LIFE SOUNDTRACK: Warpaint - Exquisite Corpse
The first time I heard about Warpaint was in fall 2010, weeks before the release of their first full length album The Fool. I immediately checked my streaming service and found their 2008 EP Exquisite Corpse. It’s a big EP with six songs, totaling in 34 minutes and I fell in love with it at first listen.
Coincidentally CMJ Music Marathon happened at the same time in New York and it was the first time Elke and I went out see a few shows. Warpaint didn’t play that year (they did the year before, which lead to them signing with Rough Trade Records), but nonetheless they made music feeling more exciting to me when Elke and I went out to see some shows of other bands. I remember well, after Vanity Theft gig at Webster Hall Studio I left my bag at a bar nearby and when I went back all the way from Brooklyn to the East Village to pick it up, I was listening to Exquisite Corpse and it felt so good.
Webster Hall Studio was also the first time when I saw them live and I was rarely so excited for a show. And they didn’t disappoint: in my opinion there is no better live band than Warpaint. No matter, which stage they play on, they always make it feel like a special event – in no other band I’ve seen its members are so closely connected with each other and, in extension, connected with the audience – a kind of performance only an all-female band can give.

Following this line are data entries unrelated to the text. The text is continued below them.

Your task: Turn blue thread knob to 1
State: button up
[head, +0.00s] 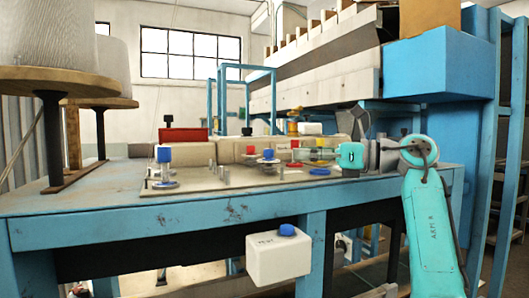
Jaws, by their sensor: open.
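A blue knob (163,154) stands upright on a post above a round disc, at the left of a metal plate (205,182) on the blue table. A second blue knob (268,154) stands near the middle of the plate, above a pale disc. I cannot tell which one is the thread knob, and no dial numbers are readable. My gripper (318,155) reaches in from the right over the plate's right part, among the small knobs. It is open, and its fingertips are small and hard to make out. It is apart from the left blue knob.
Red knobs (295,145) and a yellow knob (320,142) crowd the right part of the plate. Large thread spools (65,45) stand at the left. A white box with a blue button (280,257) hangs at the table's front. A blue machine frame (430,65) rises at the right.

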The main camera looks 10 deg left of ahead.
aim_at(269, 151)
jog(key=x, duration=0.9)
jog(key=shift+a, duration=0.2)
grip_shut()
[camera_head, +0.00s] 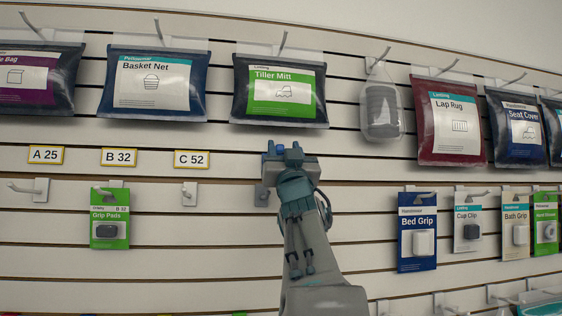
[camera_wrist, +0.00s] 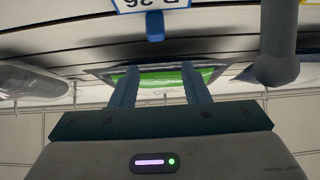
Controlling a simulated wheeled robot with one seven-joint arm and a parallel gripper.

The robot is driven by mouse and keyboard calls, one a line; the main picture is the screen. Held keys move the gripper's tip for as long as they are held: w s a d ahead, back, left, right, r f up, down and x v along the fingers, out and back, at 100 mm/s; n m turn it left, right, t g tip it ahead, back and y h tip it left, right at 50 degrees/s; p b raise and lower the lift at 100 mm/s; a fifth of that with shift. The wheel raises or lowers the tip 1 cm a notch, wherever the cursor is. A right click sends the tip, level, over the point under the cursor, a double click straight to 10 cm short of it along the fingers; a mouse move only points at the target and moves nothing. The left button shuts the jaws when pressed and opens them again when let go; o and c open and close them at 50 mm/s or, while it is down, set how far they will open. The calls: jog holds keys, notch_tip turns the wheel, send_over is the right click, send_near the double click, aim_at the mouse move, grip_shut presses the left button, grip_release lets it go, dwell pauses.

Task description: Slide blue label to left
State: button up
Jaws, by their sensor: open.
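The blue label (camera_wrist: 152,4) shows at the top edge of the wrist view, upside down and partly cut off; it is white with a blue border and dark characters. A blue tab (camera_wrist: 155,26) sticks out from it, lined up between my fingers but beyond their tips. My gripper (camera_head: 284,150) is open and empty, raised in front of the wall right of the C 52 label. In the wrist view its two fingers (camera_wrist: 158,72) are spread apart, and no contact with the tab shows. In the head view my gripper and arm hide most of the label's place.
Yellow-bordered labels A 25 (camera_head: 46,155), B 32 (camera_head: 119,158) and C 52 (camera_head: 192,159) line the rail to the left. A grey hook (camera_wrist: 278,50) is close beside my gripper. The Tiller Mitt pouch (camera_head: 280,92) hangs just above. Grip Pads (camera_head: 109,228) hang lower left.

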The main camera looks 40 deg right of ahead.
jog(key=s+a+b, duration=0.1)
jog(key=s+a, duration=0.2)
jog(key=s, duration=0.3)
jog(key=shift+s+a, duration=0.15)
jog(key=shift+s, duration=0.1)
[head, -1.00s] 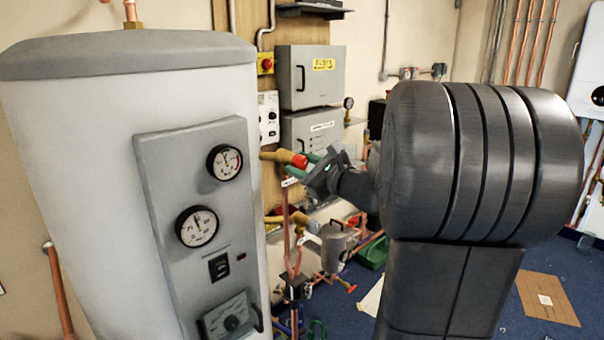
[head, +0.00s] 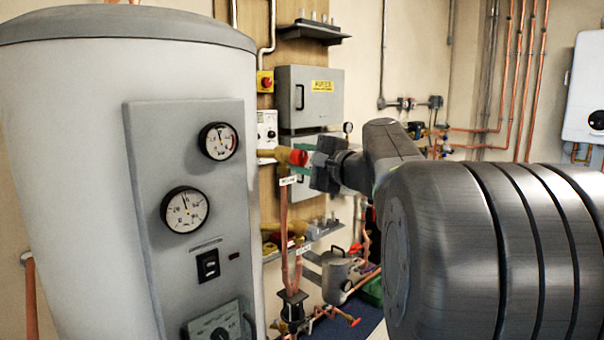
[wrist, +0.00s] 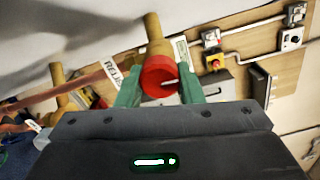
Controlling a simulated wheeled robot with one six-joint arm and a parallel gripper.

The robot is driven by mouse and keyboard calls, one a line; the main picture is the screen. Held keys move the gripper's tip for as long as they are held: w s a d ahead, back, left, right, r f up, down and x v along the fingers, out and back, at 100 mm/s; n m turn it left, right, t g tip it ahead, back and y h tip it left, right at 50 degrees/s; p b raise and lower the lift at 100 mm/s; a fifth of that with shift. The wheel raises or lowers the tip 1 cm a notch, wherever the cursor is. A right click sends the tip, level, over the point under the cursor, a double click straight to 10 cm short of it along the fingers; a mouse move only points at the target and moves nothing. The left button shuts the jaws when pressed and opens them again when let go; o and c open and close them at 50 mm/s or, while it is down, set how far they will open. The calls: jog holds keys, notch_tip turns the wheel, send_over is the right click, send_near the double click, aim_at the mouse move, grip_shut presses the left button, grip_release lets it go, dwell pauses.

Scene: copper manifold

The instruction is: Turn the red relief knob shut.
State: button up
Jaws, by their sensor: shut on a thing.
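The red relief knob (head: 298,157) sits on the end of a brass valve body (head: 272,155) on the copper pipework, just right of the tank. It shows large in the wrist view, a round red knob (wrist: 158,76) with a pale line on its face. My gripper (head: 308,158) reaches it from the right. In the wrist view its green fingers (wrist: 159,87) stand on both sides of the knob and are shut on it. A "RELIEF" label (wrist: 113,72) hangs beside the valve. The knob's far side is hidden.
A large grey tank (head: 70,150) with a gauge panel (head: 150,200) fills the left. Grey boxes (head: 310,95) hang on the wooden board behind the valve. A second brass valve (head: 285,228) and a shelf (head: 320,230) are below. My arm fills the right.

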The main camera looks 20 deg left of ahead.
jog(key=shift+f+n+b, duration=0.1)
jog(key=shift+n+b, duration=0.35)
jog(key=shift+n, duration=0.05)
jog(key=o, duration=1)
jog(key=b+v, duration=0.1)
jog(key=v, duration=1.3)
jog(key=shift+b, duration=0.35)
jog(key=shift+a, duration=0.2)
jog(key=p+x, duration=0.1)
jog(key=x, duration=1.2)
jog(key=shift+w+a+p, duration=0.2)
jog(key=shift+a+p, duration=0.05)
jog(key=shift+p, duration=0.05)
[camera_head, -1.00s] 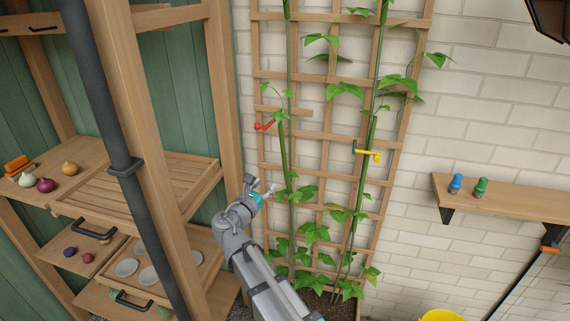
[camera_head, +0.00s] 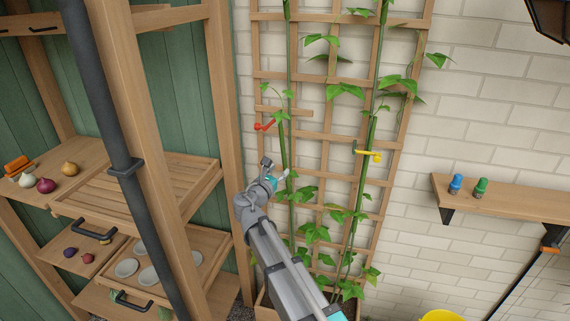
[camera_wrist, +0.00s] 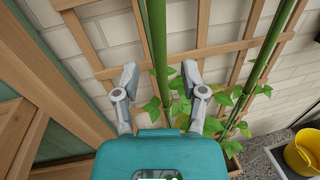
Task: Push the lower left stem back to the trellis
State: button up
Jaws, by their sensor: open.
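The wooden trellis (camera_head: 326,123) stands against the white brick wall and carries a left and a right climbing plant. The lower left stem (camera_head: 282,148) rises along its left side, near a red clip (camera_head: 264,126). In the wrist view, the green stem (camera_wrist: 158,45) passes between the spread fingertips of my gripper (camera_wrist: 160,76), with gaps to both sides. I cannot tell how far the stem is from the trellis bars. My arm hides part of the lower left plant.
A yellow clip (camera_head: 368,154) sits at the right stem (camera_head: 367,135). A wooden shelf unit (camera_head: 150,150) stands close on the left. A wall shelf (camera_head: 510,199) is at the right, above a yellow bucket (camera_head: 441,315). Leaves (camera_wrist: 180,106) hang just beyond my fingers.

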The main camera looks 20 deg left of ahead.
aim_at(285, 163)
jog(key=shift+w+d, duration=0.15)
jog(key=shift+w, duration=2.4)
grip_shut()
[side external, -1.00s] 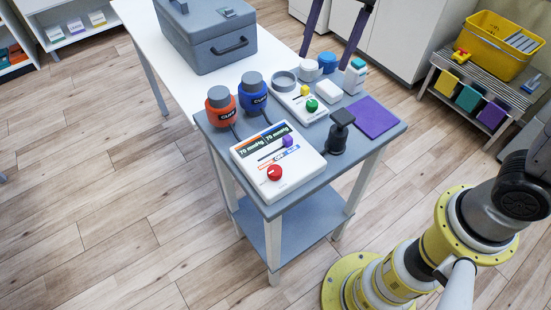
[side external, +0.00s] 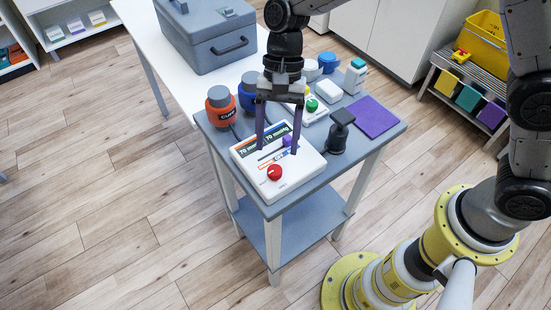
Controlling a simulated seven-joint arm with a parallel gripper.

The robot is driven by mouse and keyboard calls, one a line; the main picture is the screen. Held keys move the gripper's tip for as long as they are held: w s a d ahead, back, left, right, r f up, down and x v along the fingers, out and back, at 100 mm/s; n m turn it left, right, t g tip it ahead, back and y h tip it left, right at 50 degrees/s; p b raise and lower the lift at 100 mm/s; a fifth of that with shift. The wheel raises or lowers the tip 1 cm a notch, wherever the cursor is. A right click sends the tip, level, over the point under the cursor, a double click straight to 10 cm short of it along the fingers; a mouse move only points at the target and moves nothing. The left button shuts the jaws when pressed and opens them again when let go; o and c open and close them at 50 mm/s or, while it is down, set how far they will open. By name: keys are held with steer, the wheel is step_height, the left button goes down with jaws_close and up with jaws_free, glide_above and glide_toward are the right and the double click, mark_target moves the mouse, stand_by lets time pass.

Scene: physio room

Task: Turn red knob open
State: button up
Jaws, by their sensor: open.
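A purple slider knob (side external: 288,140) is on the same box, partly behind a finger of my gripper. My gripper (side external: 277,152) points down over the box, its two dark fingers spread apart with nothing between them. Its tips appear a little behind the red knob in the picture, and I see no contact with it. The exact height of the tips above the box is hard to tell.
A large grey case (side external: 207,45) is on the white table behind.

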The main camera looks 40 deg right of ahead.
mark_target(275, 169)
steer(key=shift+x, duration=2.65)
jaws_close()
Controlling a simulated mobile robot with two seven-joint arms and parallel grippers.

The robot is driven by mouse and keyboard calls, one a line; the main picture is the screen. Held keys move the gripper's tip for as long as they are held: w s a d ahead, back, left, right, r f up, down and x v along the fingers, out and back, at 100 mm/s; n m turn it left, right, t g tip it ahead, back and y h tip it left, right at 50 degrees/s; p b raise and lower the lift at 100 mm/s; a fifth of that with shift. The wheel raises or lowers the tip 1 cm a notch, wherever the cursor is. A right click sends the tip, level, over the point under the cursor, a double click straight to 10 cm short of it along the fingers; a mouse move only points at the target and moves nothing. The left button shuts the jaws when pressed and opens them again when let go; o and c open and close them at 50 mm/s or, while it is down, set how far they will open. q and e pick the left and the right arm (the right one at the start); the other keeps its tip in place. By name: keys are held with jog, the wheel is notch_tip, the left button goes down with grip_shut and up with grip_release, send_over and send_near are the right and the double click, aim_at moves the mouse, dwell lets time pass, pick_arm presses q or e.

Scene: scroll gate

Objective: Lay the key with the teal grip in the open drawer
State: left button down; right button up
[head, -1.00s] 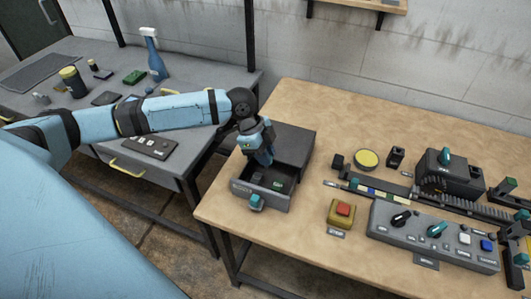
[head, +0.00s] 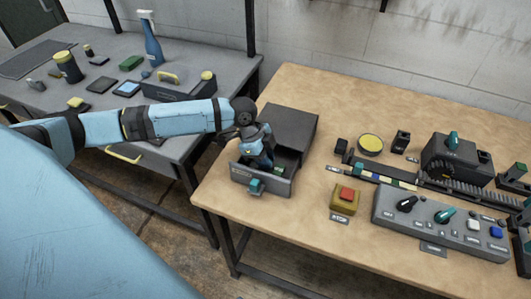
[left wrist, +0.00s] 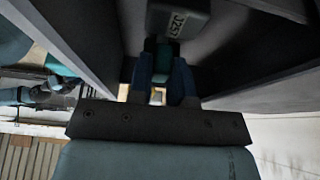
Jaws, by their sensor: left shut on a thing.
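The open drawer (head: 278,187) juts from a dark grey cabinet (head: 290,125) on the wooden table, with a teal knob on its front. My left gripper (head: 265,163) points down inside the drawer. The left wrist view shows the same gripper (left wrist: 161,80) shut on the teal grip of the key (left wrist: 162,60). A grey block with a printed label (left wrist: 178,22) sits just beyond the grip; I cannot tell whether it belongs to the key. Dark drawer walls flank the fingers. In the head view the key is hidden by the gripper. My right gripper is not in view.
A small green item (head: 280,169) lies in the drawer. A yellow box with a red button (head: 345,197) and a grey control panel (head: 440,222) stand to the right.

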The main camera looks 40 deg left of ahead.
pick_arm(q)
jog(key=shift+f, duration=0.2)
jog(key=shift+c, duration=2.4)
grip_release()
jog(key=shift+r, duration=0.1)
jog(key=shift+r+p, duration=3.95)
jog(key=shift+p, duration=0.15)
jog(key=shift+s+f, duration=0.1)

Exquisite Corpse and the follow-up The Fool both contain tracks that Warpaint has been developing since 2004. There are great songs on it, which they still like to play at shows. My favorite is Billie Holliday, a somewhat nonsensical semi-cover of Mary Well’s My Guy. Elephants was the closing jam in many shows and they like to play Burgundy and Krimson as a merged double feature (they are variations of the same song).